Thomson later launched Atom Bank in 2013, followed by :86 400 — an Australian neobank that was bought by National Australia Bank within two years of its inception in 2019.

The 71-year-old entrepreneur’s latest venture, which is yet to get a banking licence, is designed to serve family offices that feel underserved by traditional banks, which he said often enticed the investment managers with promises of rapid service and access to deals but instead pitched products that did not meet their needs.

“Family offices and ultra-high net worth individuals are increasingly frustrated with the service they receive from their banks,” Thomson said. “Family offices’ needs have evolved over recent years, yet existing banks have become painfully slow or unable to meet these needs, and they show little interest in serving the requirements of individual family members.”

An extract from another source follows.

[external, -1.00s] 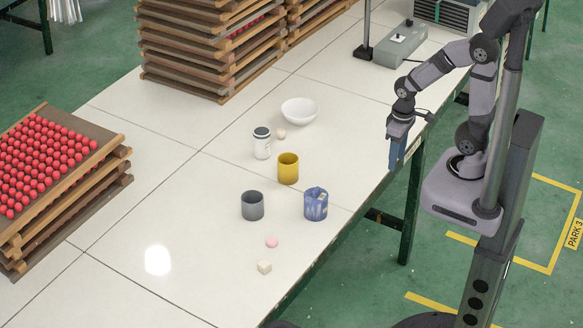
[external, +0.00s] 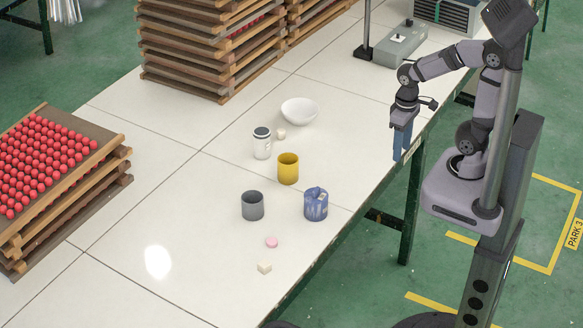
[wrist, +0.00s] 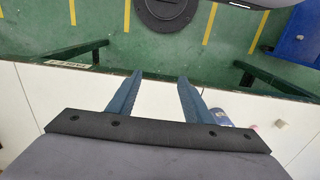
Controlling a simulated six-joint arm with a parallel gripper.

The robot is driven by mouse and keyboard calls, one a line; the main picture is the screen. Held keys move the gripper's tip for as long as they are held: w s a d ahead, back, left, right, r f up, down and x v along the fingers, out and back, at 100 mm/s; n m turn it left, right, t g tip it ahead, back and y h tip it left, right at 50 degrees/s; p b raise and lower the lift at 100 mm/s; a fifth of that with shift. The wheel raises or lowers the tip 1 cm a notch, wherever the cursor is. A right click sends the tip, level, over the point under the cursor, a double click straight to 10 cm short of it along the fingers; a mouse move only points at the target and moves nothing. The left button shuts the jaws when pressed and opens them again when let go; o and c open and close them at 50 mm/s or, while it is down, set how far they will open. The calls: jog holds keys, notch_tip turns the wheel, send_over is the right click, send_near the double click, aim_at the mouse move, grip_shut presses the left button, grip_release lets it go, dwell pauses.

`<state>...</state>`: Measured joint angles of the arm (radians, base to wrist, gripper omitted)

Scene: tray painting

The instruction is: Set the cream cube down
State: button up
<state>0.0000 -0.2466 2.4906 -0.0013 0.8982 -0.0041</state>
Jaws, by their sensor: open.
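The cream cube (external: 264,267) sits on the white table near its front edge in the external view, just below a pink round piece (external: 271,242). Nothing holds it. My gripper (external: 399,158) hangs at the table's right edge, well away from the cube. In the wrist view my gripper (wrist: 160,74) has its two blue fingers apart with nothing between them, over the table edge and green floor.
A grey cup (external: 252,206), a yellow cup (external: 288,169), a blue patterned cup (external: 316,204), a white jar (external: 262,143) and a white bowl (external: 299,111) stand mid-table. Stacked trays (external: 200,50) rise behind. The table (external: 150,200) is clear at front left.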

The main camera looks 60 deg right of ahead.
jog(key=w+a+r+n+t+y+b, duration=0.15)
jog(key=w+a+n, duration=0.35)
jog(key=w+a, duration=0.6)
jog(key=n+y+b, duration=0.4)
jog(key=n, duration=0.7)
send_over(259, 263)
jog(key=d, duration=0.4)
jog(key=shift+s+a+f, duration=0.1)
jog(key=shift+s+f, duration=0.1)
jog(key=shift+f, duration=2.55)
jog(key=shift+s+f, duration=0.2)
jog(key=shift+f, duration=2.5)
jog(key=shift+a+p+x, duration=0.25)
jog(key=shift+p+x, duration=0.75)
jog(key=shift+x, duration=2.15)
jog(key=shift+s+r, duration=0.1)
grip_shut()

The bank plans to raise cash exclusively from family offices and high net-worth individuals, who will become the lender’s first clients and collectively own the bank. Thomson said this would allow the business to be run in the interests of its customers, who would be able to collect dividends in profitable years but could count on the bank not to be listed or sold.

Family Offices Bank was expecting to launch in late 2026 and deciding between Jersey, Singapore and the United Arab Emirates for its headquarters, Thomson said. It is talking to authorities in each of the jurisdictions, and will announce a location later this year.

Thomson said he had already had “several formal approaches” from potential investors. He said that by operating a smaller business the bank would be “unshackled from legacy [IT] systems and traditional organisational structures”, and allow it to invest heavily in artificial intelligence. This would be used to better detect fraud and money laundering, he said.